Task requirements:
Filter the data for lines with the word "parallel", then copy every line so identified.

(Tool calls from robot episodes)
## START

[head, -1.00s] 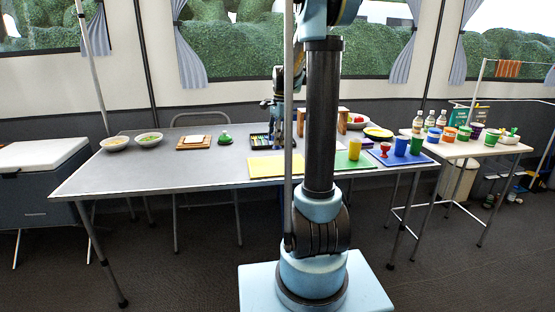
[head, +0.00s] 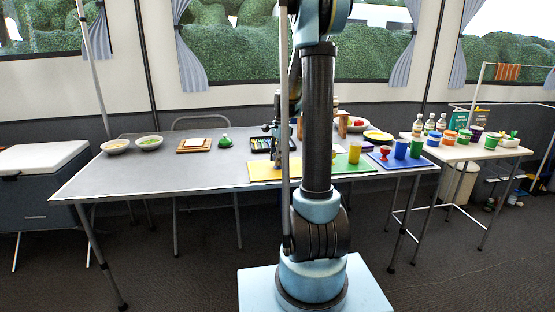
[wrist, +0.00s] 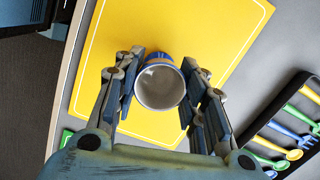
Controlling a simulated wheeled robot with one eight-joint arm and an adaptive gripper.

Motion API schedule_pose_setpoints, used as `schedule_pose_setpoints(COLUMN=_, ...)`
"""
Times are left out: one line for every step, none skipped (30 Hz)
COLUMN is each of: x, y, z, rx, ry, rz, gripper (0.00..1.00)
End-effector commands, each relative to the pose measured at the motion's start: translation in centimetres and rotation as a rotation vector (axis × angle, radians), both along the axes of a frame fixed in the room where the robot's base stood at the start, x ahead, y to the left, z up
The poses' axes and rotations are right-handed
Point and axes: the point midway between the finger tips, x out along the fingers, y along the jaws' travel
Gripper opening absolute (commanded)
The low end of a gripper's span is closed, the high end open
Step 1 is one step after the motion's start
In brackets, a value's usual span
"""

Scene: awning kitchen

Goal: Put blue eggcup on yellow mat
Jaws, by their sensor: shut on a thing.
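The yellow mat (head: 262,171) lies near the front edge of the grey table, partly behind my arm in the head view. In the wrist view the yellow mat (wrist: 205,42) fills the middle, with a thin white border line. My gripper (wrist: 160,88) is shut on the blue eggcup (wrist: 160,83), which is seen from above, with a white inside and a blue outer wall. The eggcup is over the mat. I cannot tell whether its foot touches the mat. In the head view the eggcup is hidden behind my arm.
A cutlery tray (wrist: 290,125) lies right of the mat in the wrist view. In the head view, a blue mat (head: 403,163) holds a red eggcup (head: 385,153) and cups; a yellow cup (head: 355,152) stands on a green mat. The table's left part has free room around two bowls.

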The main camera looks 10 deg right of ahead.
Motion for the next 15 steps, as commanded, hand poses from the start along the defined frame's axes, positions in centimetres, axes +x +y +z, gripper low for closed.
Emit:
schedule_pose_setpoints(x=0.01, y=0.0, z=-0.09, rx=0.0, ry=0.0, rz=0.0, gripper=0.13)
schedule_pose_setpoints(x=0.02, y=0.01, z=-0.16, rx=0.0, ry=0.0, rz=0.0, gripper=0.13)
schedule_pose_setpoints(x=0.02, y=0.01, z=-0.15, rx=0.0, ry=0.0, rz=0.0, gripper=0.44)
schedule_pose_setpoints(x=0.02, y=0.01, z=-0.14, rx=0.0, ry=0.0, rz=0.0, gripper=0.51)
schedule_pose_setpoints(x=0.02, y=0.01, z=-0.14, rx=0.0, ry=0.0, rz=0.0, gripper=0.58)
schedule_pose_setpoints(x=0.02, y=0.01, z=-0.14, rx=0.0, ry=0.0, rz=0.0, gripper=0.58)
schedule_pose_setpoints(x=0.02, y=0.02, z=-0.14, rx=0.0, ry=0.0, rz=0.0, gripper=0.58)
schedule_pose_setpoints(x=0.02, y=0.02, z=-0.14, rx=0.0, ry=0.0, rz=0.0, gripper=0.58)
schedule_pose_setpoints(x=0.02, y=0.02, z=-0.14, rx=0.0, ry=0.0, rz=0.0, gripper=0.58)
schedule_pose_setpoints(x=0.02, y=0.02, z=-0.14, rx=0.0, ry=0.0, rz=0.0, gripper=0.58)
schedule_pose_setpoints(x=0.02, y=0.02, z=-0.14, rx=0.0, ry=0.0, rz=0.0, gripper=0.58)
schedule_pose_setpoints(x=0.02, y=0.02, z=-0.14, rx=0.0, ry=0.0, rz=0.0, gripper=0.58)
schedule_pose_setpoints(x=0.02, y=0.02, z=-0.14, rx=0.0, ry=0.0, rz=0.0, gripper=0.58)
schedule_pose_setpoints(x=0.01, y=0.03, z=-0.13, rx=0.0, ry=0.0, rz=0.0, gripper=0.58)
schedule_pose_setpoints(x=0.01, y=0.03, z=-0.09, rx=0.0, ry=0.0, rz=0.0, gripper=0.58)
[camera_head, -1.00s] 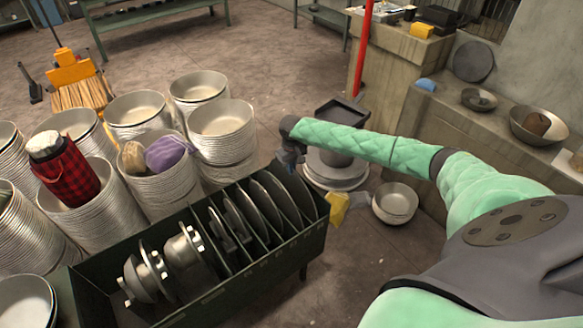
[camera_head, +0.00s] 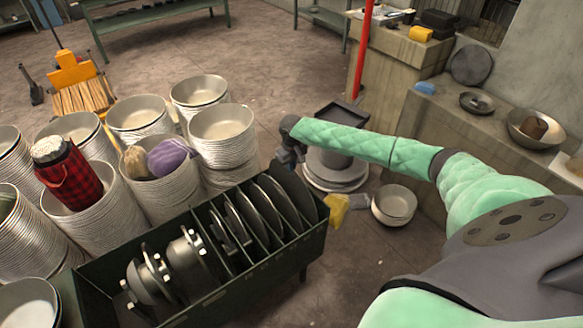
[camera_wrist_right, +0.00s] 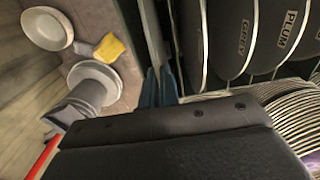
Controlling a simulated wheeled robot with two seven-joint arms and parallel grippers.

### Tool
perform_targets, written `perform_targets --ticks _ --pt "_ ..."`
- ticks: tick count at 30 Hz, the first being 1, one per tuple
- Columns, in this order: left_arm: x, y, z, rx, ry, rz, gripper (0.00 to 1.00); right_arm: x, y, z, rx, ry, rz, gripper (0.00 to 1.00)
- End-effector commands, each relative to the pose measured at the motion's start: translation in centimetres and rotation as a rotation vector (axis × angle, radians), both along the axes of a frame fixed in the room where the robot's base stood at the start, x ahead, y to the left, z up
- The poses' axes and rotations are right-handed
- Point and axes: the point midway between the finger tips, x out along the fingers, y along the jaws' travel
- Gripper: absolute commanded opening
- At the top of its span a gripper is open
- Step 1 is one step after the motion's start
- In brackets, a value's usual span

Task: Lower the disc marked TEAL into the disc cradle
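The disc cradle (camera_head: 296,250) is a long dark green rack with dividers at the lower middle of the head view. Several dark discs stand on edge in its right part. My right gripper (camera_head: 291,158) is at the top of the rightmost disc (camera_head: 291,186). In the right wrist view, the fingers (camera_wrist_right: 159,86) close around the edge of a thin disc (camera_wrist_right: 151,30), seen nearly edge-on, so its label is hidden. Beside it stand discs marked GREY (camera_wrist_right: 232,35) and PLUM (camera_wrist_right: 284,30). I cannot read TEAL anywhere. My left gripper is not in view.
Stacks of pale bowls (camera_head: 222,130) stand close behind and left of the cradle. Metal fittings (camera_head: 150,278) fill its left part. A yellow cloth (camera_head: 336,208) and small bowls (camera_head: 394,203) lie to the right. A red pole (camera_head: 362,50) rises behind my arm.

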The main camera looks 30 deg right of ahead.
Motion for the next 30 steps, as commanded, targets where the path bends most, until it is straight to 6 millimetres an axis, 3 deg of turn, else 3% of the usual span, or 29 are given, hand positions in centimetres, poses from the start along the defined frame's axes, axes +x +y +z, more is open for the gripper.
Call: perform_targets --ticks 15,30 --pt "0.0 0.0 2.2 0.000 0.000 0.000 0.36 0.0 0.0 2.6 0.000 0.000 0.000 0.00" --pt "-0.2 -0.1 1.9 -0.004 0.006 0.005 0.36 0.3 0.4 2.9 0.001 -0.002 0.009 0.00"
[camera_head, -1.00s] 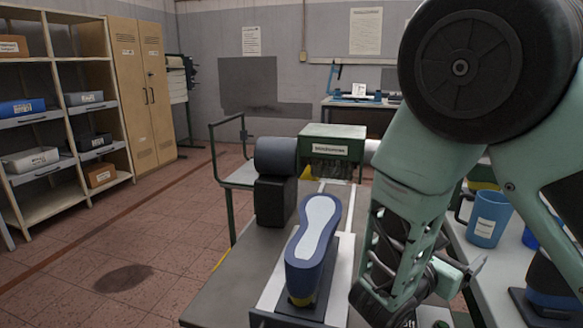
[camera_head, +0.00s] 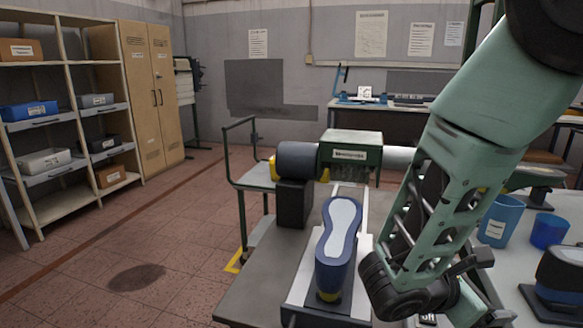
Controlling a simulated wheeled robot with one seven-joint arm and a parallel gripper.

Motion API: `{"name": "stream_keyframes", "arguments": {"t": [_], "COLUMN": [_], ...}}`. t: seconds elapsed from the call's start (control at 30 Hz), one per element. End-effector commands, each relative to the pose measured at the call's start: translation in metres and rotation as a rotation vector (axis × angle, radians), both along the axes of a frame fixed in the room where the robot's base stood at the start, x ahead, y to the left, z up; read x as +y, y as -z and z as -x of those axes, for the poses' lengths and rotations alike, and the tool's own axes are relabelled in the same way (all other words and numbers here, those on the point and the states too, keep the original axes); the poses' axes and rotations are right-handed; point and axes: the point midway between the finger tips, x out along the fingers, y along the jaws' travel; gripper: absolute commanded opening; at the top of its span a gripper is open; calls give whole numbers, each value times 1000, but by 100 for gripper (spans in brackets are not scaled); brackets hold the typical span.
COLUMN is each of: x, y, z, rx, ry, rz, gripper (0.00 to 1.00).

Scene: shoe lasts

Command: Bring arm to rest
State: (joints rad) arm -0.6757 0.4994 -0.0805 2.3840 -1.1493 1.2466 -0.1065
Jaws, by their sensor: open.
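My green and black arm (camera_head: 460,190) comes in from the upper right and bends at a dark joint (camera_head: 388,285) low in the view. Beyond this joint it turns right and runs toward the bottom edge. I cannot make out my gripper's fingers. A dark blue shoe last (camera_head: 335,265) with a pale sole on top stands on a yellow-based post over a light plate on the bench. The dark joint is just right of the last, with a small gap between them in the picture.
A dark cylinder on a black block (camera_head: 293,203) stands behind the last, beside a green box (camera_head: 352,150). Blue cups (camera_head: 549,231) and another dark blue piece (camera_head: 560,275) stand on the right-hand table. Shelves (camera_head: 62,120) line the left wall. The left floor is clear.

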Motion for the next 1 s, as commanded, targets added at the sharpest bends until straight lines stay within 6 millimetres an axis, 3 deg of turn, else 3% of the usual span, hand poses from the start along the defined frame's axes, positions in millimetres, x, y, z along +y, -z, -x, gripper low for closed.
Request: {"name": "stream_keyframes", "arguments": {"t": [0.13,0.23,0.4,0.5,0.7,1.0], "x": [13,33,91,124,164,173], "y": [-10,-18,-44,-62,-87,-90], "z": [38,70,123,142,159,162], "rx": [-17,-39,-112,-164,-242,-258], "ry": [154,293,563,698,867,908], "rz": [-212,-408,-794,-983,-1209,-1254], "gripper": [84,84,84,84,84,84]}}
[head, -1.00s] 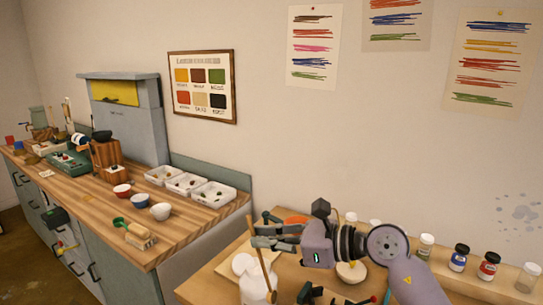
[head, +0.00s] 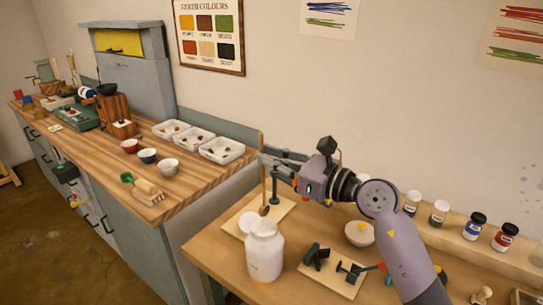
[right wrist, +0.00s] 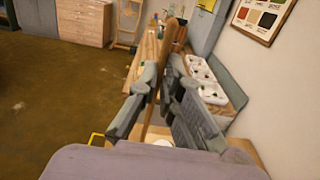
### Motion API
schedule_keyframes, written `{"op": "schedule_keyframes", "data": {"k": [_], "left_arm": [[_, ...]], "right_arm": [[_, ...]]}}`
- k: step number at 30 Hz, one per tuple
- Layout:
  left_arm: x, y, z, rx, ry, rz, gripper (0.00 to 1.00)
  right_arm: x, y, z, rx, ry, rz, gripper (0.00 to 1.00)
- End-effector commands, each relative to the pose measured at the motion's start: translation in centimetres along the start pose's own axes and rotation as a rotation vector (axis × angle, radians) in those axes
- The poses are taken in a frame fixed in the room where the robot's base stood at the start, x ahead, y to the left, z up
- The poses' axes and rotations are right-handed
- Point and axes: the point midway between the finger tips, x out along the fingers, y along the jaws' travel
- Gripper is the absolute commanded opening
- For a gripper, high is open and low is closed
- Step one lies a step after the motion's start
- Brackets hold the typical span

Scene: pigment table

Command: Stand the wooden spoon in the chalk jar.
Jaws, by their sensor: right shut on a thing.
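The wooden spoon (head: 263,180) hangs nearly upright, bowl end down. My right gripper (head: 264,160) is shut on its handle; the right wrist view also shows the handle (right wrist: 168,45) between the fingers. The white chalk jar (head: 265,257) stands upright on the near table. The spoon's bowl shows just above the jar's mouth in the head view, apart from it; I cannot tell whether it is over the mouth or behind it. The inside of the jar is hidden. My left gripper is not in view.
A white round disc (head: 247,221) lies on a pale board behind the jar. A small pale bowl (head: 359,234) and several pigment jars (head: 472,226) stand farther right. A wooden counter (head: 90,150) is at left.

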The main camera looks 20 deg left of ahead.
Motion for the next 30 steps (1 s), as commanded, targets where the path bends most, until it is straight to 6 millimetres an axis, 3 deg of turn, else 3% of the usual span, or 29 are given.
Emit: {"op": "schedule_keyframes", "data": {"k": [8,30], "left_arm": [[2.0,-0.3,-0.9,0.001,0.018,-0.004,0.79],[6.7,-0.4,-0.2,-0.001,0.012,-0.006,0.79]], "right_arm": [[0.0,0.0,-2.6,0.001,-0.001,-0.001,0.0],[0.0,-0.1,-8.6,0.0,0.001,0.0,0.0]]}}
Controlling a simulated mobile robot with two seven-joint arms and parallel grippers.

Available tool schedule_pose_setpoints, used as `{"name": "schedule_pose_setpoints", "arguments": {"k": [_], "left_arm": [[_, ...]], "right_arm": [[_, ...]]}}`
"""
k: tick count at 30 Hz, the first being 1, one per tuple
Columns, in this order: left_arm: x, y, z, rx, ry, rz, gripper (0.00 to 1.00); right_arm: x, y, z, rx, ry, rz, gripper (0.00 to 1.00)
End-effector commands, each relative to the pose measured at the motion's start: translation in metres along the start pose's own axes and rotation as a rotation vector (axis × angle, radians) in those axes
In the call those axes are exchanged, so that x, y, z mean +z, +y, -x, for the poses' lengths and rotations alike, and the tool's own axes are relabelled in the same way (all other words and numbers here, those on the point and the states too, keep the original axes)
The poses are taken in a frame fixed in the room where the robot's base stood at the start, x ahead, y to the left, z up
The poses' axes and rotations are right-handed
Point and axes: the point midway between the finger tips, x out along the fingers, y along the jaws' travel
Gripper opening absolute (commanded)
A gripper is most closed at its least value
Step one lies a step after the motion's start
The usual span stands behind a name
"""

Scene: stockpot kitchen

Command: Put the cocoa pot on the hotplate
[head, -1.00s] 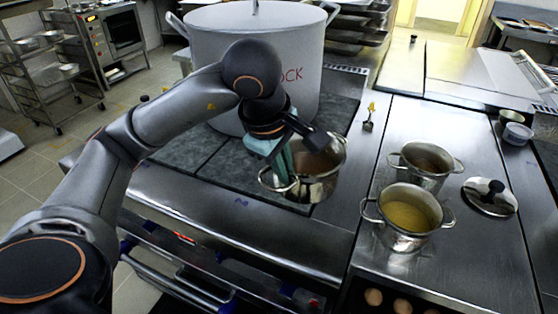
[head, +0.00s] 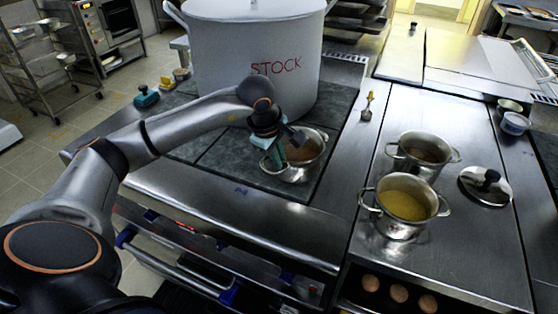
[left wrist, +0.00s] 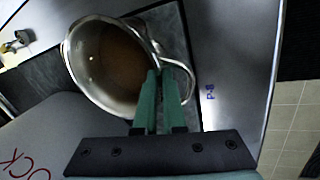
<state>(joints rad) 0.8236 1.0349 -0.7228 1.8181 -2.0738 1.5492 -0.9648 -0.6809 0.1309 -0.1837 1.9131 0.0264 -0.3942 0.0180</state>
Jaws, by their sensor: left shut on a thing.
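The steel pot with brown contents (head: 303,170), which looks like the cocoa pot, is over the front right of the dark hotplate (head: 225,158). My left gripper (head: 277,157) is shut on the pot's near left side. In the left wrist view its green fingers (left wrist: 158,98) close at the rim beside the loop handle (left wrist: 182,75), and the brown contents (left wrist: 118,58) show inside. My right gripper is not in view.
The large stockpot (head: 245,55) marked STOCK stands behind on the hotplate. On the right counter are a pot with yellow contents (head: 403,207), a pot with darker contents (head: 422,152) and a lid (head: 485,186). Eggs (head: 398,293) sit at the front.

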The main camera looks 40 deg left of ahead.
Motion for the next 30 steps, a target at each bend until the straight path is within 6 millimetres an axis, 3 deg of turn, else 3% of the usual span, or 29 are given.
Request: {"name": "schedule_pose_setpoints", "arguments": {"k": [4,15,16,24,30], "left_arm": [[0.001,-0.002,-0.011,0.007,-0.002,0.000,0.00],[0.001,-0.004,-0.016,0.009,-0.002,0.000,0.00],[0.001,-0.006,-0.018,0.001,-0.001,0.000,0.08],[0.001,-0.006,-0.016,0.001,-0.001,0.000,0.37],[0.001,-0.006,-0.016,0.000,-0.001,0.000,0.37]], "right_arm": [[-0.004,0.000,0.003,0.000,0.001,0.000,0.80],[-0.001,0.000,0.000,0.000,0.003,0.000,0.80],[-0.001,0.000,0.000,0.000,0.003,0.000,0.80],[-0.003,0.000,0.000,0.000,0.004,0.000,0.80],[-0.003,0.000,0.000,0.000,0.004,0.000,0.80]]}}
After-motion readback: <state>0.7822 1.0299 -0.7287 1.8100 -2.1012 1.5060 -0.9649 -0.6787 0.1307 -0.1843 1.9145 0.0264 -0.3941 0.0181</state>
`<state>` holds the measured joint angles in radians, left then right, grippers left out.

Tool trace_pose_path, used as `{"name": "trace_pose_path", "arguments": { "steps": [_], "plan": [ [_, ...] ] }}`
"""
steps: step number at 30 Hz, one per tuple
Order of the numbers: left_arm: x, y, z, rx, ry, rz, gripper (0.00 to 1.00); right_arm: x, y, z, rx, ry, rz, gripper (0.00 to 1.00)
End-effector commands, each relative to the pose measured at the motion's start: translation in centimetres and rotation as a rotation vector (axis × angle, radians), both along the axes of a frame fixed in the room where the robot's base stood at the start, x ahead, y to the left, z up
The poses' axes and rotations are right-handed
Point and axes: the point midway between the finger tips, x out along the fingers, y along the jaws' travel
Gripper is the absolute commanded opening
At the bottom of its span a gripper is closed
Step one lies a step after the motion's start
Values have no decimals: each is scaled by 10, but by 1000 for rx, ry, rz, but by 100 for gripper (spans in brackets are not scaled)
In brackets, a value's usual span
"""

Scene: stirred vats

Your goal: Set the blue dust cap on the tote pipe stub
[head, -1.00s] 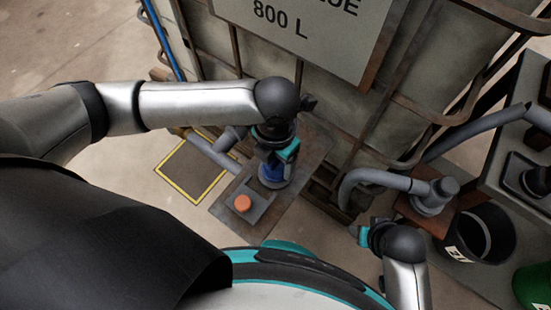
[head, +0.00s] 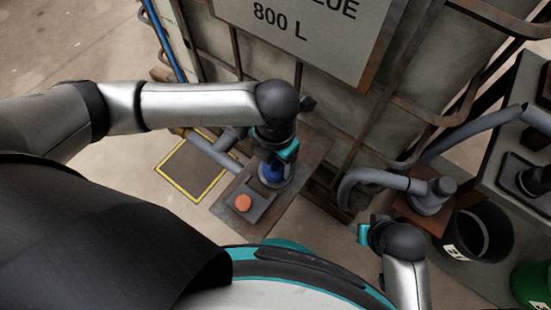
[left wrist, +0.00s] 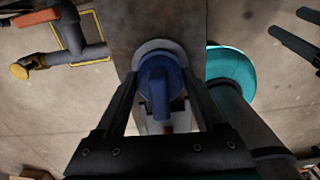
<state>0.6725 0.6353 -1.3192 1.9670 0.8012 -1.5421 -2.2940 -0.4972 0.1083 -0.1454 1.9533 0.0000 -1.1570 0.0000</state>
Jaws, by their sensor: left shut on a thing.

## END

Response below:
Controlling a simulated wheeled robot with two seven-joint arms and parallel grippers.
Controlling a simulated wheeled robot with one seven-joint arm and a parallel gripper.
Controlling a simulated mobile robot with two seven-joint arms and parallel grippers.

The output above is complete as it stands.